Opis
Niewielki rozmiar, liczne ilustracje oraz duże, zachęcające do samodzielnej lektury litery nie stanowią najistotniejszych walorów tej książki. Marcelka i szkolne sprawy oferuje znacznie więcej niż tylko łatwą i przyjemną lekturę.
Już w Dasz radę, Marcelko, pierwszym tomie serii, Marcin Pałasz udowodnił, że chce ze swoimi czytelnikami rozmawiać o sprawach ważnych i niekoniecznie łatwych. Tytułowa bohaterka, skazana na posługiwanie się kulą, przez długi czas była przezywana, wyśmiewana, poniżana. Odsunięta od rówieśników jako inna, nie – normalna. Jej problem udało się rozwiązać, ale klasa Marcelki (już bez Nikoli – prowodyrki) staje przed kolejnym wyzwaniem. Bo oto pojawia się nowa uczennica, Patrycja, której zapach… odstrasza nawet nauczycieli.

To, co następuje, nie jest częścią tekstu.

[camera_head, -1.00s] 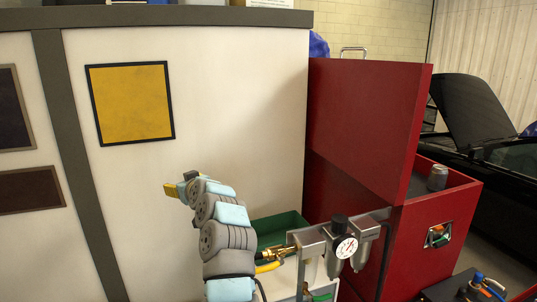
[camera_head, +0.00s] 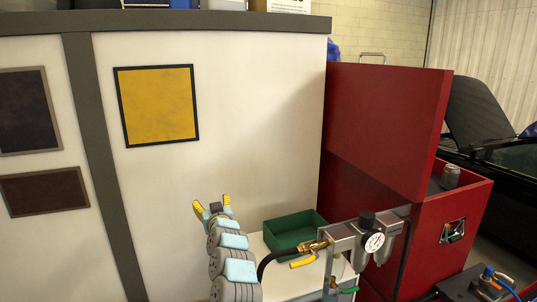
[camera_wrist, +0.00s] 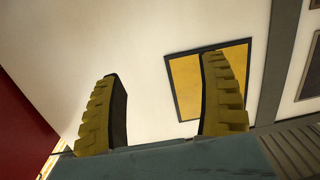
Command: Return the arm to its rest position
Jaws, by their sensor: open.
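My gripper (camera_head: 212,203) is at the end of my grey and light-blue arm, in the lower middle of the head view. Its two yellow-padded fingers point upward and stand apart. In the wrist view my gripper (camera_wrist: 163,100) shows open, with nothing between the fingers. The fingers face the white wall panel (camera_wrist: 170,30) and do not appear to touch anything. The right finger partly covers the yellow square with a dark frame (camera_wrist: 185,85).
The yellow square (camera_head: 158,105) hangs on the white panel. A green bin (camera_head: 292,230) and an air regulator with a gauge (camera_head: 374,242) stand right of my arm. A red cabinet (camera_head: 385,125) is behind, with a can (camera_head: 450,176) on it. A dark car (camera_head: 480,120) is far right.

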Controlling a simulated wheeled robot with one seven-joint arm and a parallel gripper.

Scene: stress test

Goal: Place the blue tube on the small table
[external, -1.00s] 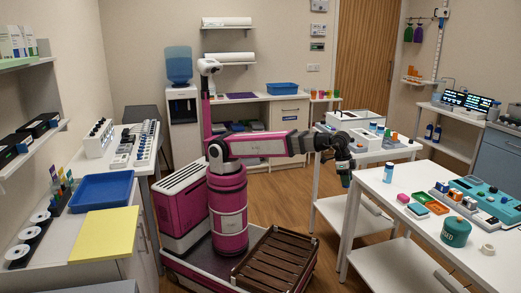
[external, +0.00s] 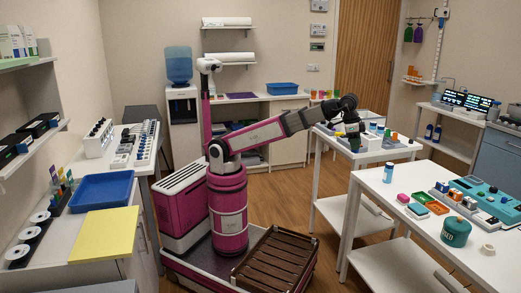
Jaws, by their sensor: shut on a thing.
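My gripper (external: 354,145) points down at the end of the raised arm, above the left part of a small white table (external: 345,154). It is shut on a small thing whose shape and colour are hidden by the dark fingers and the distance. I cannot tell whether that thing is the blue tube or whether it touches the tabletop. A small pale tube with a blue top (external: 388,173) stands upright on the nearer white table (external: 375,190) at the right.
A white open box (external: 361,118) and several small coloured containers (external: 390,135) stand on the small table, close to my gripper. Wood floor is clear between.

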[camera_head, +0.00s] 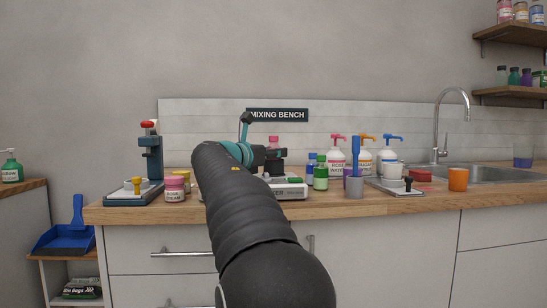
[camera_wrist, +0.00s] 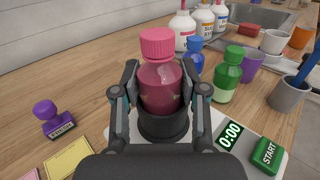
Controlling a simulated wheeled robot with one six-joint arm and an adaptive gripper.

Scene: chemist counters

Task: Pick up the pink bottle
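The pink bottle (camera_wrist: 160,88) has a ribbed pink cap and a see-through dark pink body. It stands upright in the middle of the wrist view, its lower part inside a black round holder (camera_wrist: 164,126) on a white device. My gripper (camera_wrist: 160,84) has one finger on each side of the bottle's body, and both fingers appear to press against it. In the head view the bottle's pink cap (camera_head: 273,141) shows just above my gripper (camera_head: 274,154). My arm hides part of the white device there.
A green bottle (camera_wrist: 229,75) and a blue bottle (camera_wrist: 195,52) stand close on the right, with a purple cup (camera_wrist: 252,66) beyond. White pump bottles (camera_wrist: 182,25) stand behind. The counter at left is mostly clear.

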Marcelko jak mało kto rozumie uczucia unikanej przez wszystkich koleżanki. Jednak – co ważne! – dziewczynka nie wydaje się koncentrować na rozwiązaniu „problemu” Patrycji. Nie sugeruje, że antidotum na nieprzyjemny zapach mogłaby być zwykła kąpiel. Nie patrzy na koleżankę z góry, nie udziela nieproszonych rad. Po prostu przezwycięża naturalny odruch odsunięcia się i nawiązuje z nią kontakt. Rozmawia, wysłuchuje, stopniowo budując bliższą relację. Może nawet przyjaźń?
Usilnie unika tylko zaproszenia Patrycji do domu.
W tym miejscu warto docenić mamę Marcelki, nie pozwalającej sobie na takie zabieganie, które przysłoniłoby jej zakłopotanie córki. Dostrzega istnienie problemu nim zostanie on wypowiedziany, podejmuje rozmowę, ale nie wyciąga sekretu siłą. Jej cierpliwość zostaje nagrodzona szczerością Maćka, przyjaciela Marcelki. A wtedy, z pomocą cioci Basi – doświadczonego psychologa – oraz sprzyjającej aury (w tym wypadku gwałtownej ulewy), rozwiązanie znajduje się bardzo szybko. Profesjonalizm i wrażliwość cioci Basi budzą zaufanie – być może uda się jej dotrzeć nawet do rodziców Patrycji, którzy wciąż pozostają okryci mgłą tajemnicy.
Posługując się stereotypami można zaryzykować stwierdzenie, że jest to książka raczej dla „grzecznych” dziewczynek. Chociażby dlatego, że dla prawdziwych rozrabiaków stwierdzenie, że tata pracował za granicą, by zarobić pieniążki na leczenie Marcelki, może brzmieć mało zachęcająco. Dziewczynce dość długo zajmuje też zrozumienie źródła specyficznego zapachu koleżanki. Ale prostota historii i narracji, podobnie jak nie do końca adekwatny tytuł (bo przecież szkolne sprawy to termin dość szeroki, który mógłby oznaczać np. problemy z nauczycielami czy nauką), nie umniejszają wartości książki.
Kolejna historia z udziałem Marcelki przypomina, że rzucająca się w oczy inność danego człowieka, często bywa związana z jedną tylko cechą. Marcin Pałasz zauważa, że to, co dostrzegamy na pierwszy rzut oka, często przysłania nam całego człowieka, stając się jego – bynajmniej niesamodzielnie projektowaną – wizytówką. Czy tylko dzieci osobę kulejącą nazwą kuternogą? Czy tylko one będą unikały kontaktu z tym, kto śmierdzi?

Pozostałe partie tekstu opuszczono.